Kernelization for Counting Problems on Graphs: Preserving the Number of Minimum Solutions

TL;DR

This paper develops polynomial-time preprocessing algorithms for certain counting problems on graphs, enabling size reduction while preserving the exact number of minimum solutions, thus advancing the theory of kernelization for counting problems.

Contribution

It introduces the first polynomial kernelization techniques for counting minimum feedback vertex sets and dominating sets in planar graphs, preserving the number of solutions.

Findings

Polynomial-time algorithms either compute the exact count or produce a polynomial-sized equivalent instance.

The approach leverages bounds on the number of solutions relative to input size and parameter k.

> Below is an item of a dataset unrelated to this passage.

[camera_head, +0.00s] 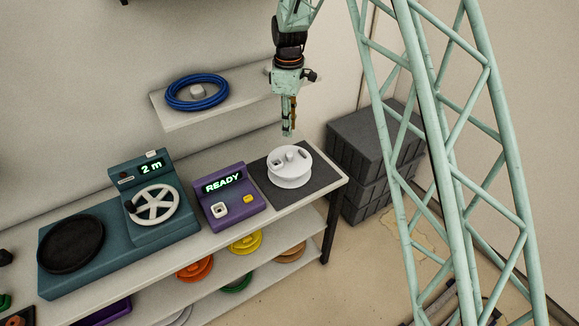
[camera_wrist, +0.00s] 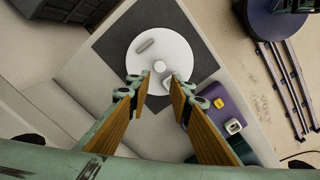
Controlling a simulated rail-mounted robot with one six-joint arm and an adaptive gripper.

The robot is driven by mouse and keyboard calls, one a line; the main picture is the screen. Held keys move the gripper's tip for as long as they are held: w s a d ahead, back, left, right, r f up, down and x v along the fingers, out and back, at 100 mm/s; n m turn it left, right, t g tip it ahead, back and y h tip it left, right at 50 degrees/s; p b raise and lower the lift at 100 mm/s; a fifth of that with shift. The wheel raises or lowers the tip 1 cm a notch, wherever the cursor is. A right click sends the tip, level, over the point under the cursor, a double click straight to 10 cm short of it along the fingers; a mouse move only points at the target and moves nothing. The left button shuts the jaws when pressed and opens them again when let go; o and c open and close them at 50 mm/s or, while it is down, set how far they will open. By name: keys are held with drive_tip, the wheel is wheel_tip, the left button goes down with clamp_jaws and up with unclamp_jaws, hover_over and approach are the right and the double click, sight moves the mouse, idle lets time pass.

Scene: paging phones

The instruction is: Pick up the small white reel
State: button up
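The small white reel (camera_head: 290,167) sits on a dark grey mat (camera_head: 318,184) at the right end of the table in the head view. It is a round white disc with a raised hub in the middle. The wrist view shows the reel (camera_wrist: 153,52) from above, with its central knob and slots. My gripper (camera_head: 288,133) points down above the reel, apart from it. In the wrist view its two orange-padded fingers (camera_wrist: 160,82) are spread apart, with nothing between them but the view of the reel below.
A purple device (camera_head: 228,197) reading READY stands left of the mat. A teal machine (camera_head: 150,165) reading 2 m with a white handwheel is further left. A shelf (camera_head: 185,119) with a blue coil (camera_head: 197,92) is behind. Coloured reels lie on the lower shelf. Dark crates (camera_head: 362,150) stand right.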

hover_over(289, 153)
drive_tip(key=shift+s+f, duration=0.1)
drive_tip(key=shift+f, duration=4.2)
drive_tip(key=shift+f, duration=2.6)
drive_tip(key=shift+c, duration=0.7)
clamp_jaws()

This work opens new avenues for kernelization in counting problems, previously thought infeasible.

Abstract

A kernelization for a parameterized decision problem $\mathcal{Q}$ is a polynomial-time preprocessing algorithm that reduces any parameterized instance $(x,k)$ into an instance $(x',k')$ whose size is bounded by a function of $k$ alone and which has the same yes/no answer for $\mathcal{Q}$. Such preprocessing algorithms cannot exist in the context of counting problems, when the answer to be preserved is the number of solutions, since this number can be arbitrarily large compared to $k$. However, we show that for counting minimum feedback vertex sets of size at most $k$, and for counting minimum dominating sets of size at most $k$ in a planar graph, there is a polynomial-time algorithm that either outputs the answer or reduces to an instance $(G',k')$ of size polynomial in $k$ with the same number of minimum solutions. This shows that a meaningful theory of kernelization for counting problems is possible and opens the door for future developments. Our algorithms exploit that if the number of solutions exceeds $2^{\mathsf{poly}(k)}$, the size of the input is exponential in terms of $k$ so that the running time of a parameterized counting algorithm can be bounded by $\mathsf{poly}(n)$. Otherwise, we can use gadgets that slightly increase $k$ to represent choices among $2^{O(k)}$ options by only $\mathsf{poly}(k)$ vertices.